When Arabs entered Sindh in the seventh century, the chief tribal groupings they found were the Jats and the Med people. These Jats are often referred as Zatts in early Arab writings. The Jats were the first converts to Islam, and many were employed as soldiers by the new Arab Muslim administration in Sindh. The Muslim conquest chronicles further point at the important concentrations of Jats in towns and fortresses of Lower and Central Sindh.[6]

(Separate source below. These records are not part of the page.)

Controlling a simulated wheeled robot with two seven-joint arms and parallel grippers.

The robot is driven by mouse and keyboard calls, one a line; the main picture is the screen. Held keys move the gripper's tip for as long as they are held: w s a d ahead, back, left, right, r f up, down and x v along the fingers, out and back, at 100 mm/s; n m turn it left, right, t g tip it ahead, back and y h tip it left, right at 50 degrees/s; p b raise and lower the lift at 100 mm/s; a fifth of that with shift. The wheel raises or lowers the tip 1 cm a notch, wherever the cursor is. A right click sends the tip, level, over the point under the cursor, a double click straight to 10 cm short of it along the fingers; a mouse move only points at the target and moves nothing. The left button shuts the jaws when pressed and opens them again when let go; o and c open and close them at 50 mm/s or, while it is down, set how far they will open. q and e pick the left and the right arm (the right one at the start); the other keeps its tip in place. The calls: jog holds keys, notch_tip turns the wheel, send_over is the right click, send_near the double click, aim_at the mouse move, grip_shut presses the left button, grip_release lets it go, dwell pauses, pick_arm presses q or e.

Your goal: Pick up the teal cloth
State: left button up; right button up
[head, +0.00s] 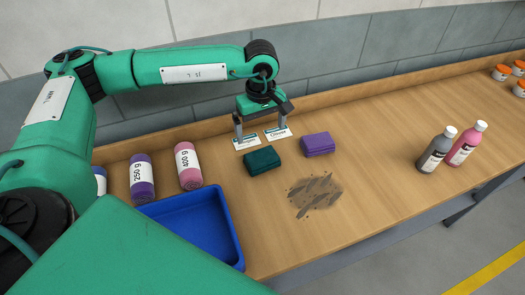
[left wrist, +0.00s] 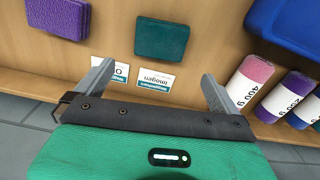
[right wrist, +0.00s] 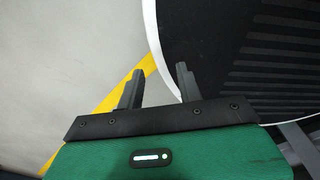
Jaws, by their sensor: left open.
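The teal cloth (head: 262,160) is a dark teal folded block lying on the wooden counter, left of the purple cloth (head: 317,144). It also shows in the left wrist view (left wrist: 162,39), beyond the fingertips. My left gripper (head: 261,139) is open and empty, over the counter's back edge behind the teal cloth and apart from it. In the left wrist view, two white name cards (left wrist: 155,77) lie between the cloth and my fingers. My right gripper (right wrist: 157,80) is open and empty, away from the counter above the floor.
A blue tray (head: 229,225) stands left of the teal cloth, with pink (head: 188,166) and purple (head: 141,178) labelled rolls behind it. A dark smudge (head: 315,194) marks the counter in front. Grey (head: 436,150) and pink (head: 466,145) bottles stand to the right.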

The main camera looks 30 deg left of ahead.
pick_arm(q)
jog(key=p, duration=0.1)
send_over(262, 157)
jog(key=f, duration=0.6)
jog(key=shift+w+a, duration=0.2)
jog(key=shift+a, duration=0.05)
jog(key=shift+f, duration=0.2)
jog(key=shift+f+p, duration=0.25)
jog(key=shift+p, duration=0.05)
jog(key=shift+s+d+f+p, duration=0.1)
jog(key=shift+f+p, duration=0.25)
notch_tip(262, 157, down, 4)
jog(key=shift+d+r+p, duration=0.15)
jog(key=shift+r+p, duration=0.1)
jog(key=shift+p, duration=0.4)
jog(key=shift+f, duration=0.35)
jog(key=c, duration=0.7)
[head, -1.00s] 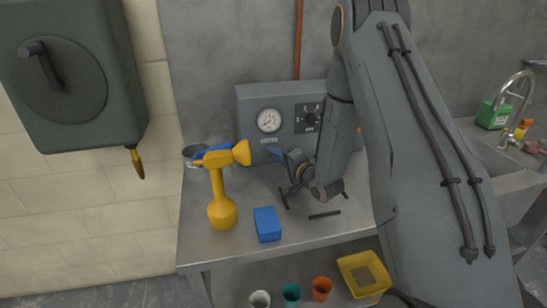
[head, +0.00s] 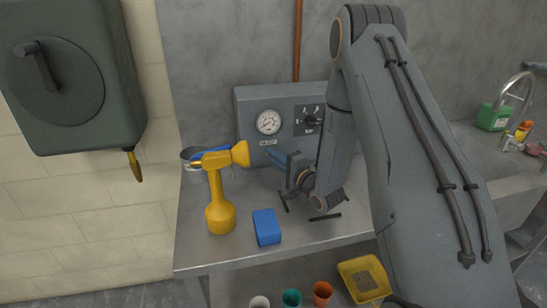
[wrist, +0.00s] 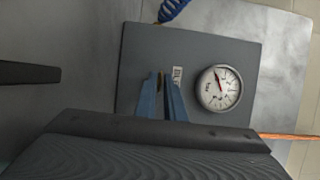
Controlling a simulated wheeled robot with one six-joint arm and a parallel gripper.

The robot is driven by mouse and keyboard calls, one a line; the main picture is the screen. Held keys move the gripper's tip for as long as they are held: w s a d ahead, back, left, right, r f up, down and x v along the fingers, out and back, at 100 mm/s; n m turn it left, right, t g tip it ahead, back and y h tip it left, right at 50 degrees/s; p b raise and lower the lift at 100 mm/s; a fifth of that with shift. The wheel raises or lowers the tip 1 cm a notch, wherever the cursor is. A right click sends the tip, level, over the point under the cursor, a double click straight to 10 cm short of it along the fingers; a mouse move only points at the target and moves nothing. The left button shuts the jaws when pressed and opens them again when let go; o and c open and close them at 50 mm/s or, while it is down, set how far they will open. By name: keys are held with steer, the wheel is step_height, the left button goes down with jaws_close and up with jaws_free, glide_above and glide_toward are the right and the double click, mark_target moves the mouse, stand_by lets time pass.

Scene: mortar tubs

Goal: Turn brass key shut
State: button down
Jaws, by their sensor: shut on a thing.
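My gripper (head: 270,153) reaches the panel face just below the label. In the wrist view its two blue fingers (wrist: 161,80) are at the panel beside the label (wrist: 177,75), left of the gauge (wrist: 218,88). They are shut on a small, dark brass key (wrist: 160,82) between the tips. Most of the key is hidden by the fingers, and its angle is unclear. The head view does not show it.
A yellow bottle-shaped tool (head: 219,190) and a blue block (head: 266,227) stand on the bench left of my gripper. A dark green tank (head: 70,70) with a brass spout hangs at left. Cups and a yellow tray (head: 363,280) sit below. A sink is at right.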

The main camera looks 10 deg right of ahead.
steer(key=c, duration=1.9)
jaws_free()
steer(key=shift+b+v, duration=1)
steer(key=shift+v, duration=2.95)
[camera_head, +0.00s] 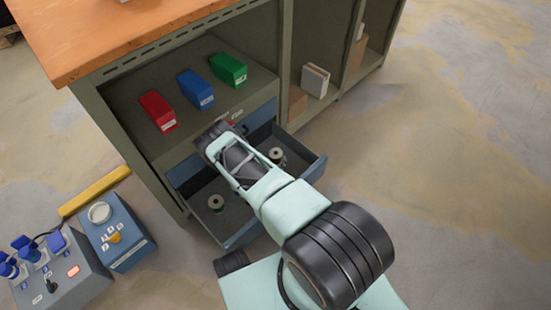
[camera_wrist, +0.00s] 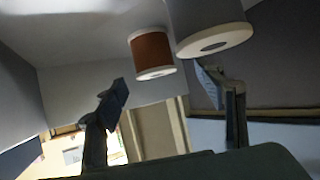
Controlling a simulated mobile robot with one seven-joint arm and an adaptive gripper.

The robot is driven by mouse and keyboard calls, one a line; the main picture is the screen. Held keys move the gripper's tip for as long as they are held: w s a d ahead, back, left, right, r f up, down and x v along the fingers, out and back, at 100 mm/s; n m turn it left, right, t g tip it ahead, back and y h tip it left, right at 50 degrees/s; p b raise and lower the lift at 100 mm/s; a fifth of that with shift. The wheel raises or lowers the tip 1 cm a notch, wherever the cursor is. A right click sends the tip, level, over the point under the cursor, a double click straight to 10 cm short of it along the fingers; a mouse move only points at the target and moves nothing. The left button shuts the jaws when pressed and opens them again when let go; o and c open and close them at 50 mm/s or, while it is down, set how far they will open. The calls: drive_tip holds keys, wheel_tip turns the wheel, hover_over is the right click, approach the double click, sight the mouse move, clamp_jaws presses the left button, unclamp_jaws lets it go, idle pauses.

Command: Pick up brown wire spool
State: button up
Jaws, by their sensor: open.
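The brown wire spool (camera_wrist: 152,53) shows in the wrist view, with a brown winding between pale flanges. It appears beyond the gap between my fingers, apart from both. My gripper (camera_wrist: 164,85) is open and empty, its two dark fingers spread wide. A larger-looking grey spool (camera_wrist: 208,22) is close by on the right, near the right fingertip. In the head view my arm reaches over the open drawer (camera_head: 238,233) and I cannot make out the brown spool there; my arm may hide it.
In the head view one spool (camera_head: 216,202) stands at the drawer's front left and another (camera_head: 277,155) at its right. Red (camera_head: 157,111), blue (camera_head: 195,90) and green (camera_head: 228,69) boxes sit on the shelf above. The wooden top (camera_head: 100,35) overhangs. Control boxes (camera_head: 118,238) stand on the floor at left.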

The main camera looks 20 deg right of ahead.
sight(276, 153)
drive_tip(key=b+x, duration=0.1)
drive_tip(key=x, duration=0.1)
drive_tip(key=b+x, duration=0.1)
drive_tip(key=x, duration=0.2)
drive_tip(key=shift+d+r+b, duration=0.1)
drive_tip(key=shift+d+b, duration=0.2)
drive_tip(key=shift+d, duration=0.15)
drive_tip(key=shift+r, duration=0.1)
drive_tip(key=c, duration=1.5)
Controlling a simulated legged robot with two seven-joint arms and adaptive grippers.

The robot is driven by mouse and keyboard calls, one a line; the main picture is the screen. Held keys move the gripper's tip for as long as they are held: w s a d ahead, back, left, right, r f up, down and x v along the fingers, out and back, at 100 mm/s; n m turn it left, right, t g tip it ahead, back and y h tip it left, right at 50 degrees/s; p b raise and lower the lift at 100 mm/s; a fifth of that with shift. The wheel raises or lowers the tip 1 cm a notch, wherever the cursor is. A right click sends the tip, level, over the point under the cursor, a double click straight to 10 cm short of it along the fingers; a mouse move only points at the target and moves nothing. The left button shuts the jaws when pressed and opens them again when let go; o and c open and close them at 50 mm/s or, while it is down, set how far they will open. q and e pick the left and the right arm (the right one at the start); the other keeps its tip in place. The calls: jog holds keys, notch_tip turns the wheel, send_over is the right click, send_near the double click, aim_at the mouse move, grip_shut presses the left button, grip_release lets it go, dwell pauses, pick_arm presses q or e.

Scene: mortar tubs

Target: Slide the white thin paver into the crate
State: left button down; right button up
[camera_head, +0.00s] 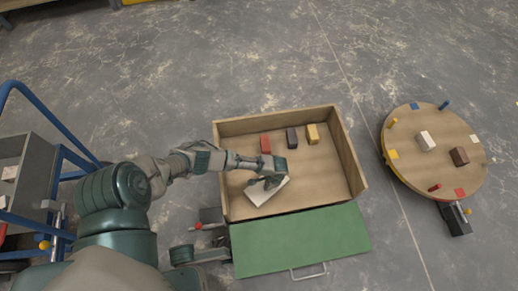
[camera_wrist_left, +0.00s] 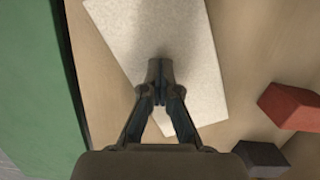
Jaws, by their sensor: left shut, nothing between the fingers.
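The white thin paver (camera_head: 262,194) lies on the floor of the wooden crate (camera_head: 354,158), in its front left part. It also shows in the left wrist view (camera_wrist_left: 190,60), flat on the wood. My left gripper (camera_head: 272,183) is over the paver with its fingers pointing down at it. In the left wrist view the fingertips (camera_wrist_left: 160,82) are closed together, with the paver behind them and nothing between them. Whether the fingertips touch the paver I cannot tell.
In the crate's back part stand a red block (camera_head: 265,144), a dark block (camera_head: 292,137) and a yellow block (camera_head: 313,134). A green panel (camera_head: 300,240) with a handle lies along the crate's front. A round table (camera_head: 435,170) with blocks and pegs stands at right.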

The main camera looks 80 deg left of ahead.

Between the 10th and the 13th Century, there was large immigration of Jat groups from Balochistan and Sindh northwards to Punjab and eastwards towards what is now Rajasthan. Many Jat clans initially settled in a region known as the Bar country, which referred to the country between the rivers of Punjab, thinly populated with scanty rainfall which accommodated a type of pastoral nomadism which was based primary on the rearing of goats and camels. Between the 11th and the 13th centuries, the Jats became essentially a peasant population, taking advantage in the growth of irrigation. As these Jats became converted to peasant farmers, they also started to become Muslims. Most Jats clans of western Punjab have traditions that they accepted Islam at the hands of two famous Sufi saints of Punjab, Shaikh Faridudin Ganj Shaker of Pakpattan or his contemporary Baha Al Haq Zakiriya of Multan. In reality the process of conversion was said to much a slower process.[7]

Social organization

In the plains and high plateau of Punjab, there are many communities of Jat, some of whom had converted to Islam by the 18th century, while others had become Sikhs. Those clans that converted to Islam remained in what is now Pakistani Punjab after Partition; others, such as the Pannun and Bal, while having Muslim branches, are largely Sikh and moved to India. In Pakistan, most Jats are land-owning agriculturalists, and they form the largest ethnic group in Sindh.[1]

Notable people

See also

References

  1. 1 2 Jaffrelot, Christophe, ed. (2002). A History of Pakistan and Its Origins. Translated by Gillian Beaumont. London: Anthem Press. pp. 205–206. ISBN 9781843310303. OCLC 61512448.
  2. Gupta, Dipankar (1997). Rivalry and Brotherhood: Politics in the Life of Farmers in North India. New Delhi: Oxford University Press. ISBN 9780195641011. OCLC 832991919.
  3. Singh, K. S., ed. (2003). "Jat (Muslim)". People of India: Gujarat, Part Two. XXII. Mumbai: Popular Prakashan, for Anthropological Survey of India. pp. 528–533. ISBN 9788179911051. OCLC 52734824.
  4. Westphal-Hellbusch, Sigrid; Westphal, Heinz (1964). The Jat of Pakistan. Berlin: Duncker & Humblot. OCLC 310483.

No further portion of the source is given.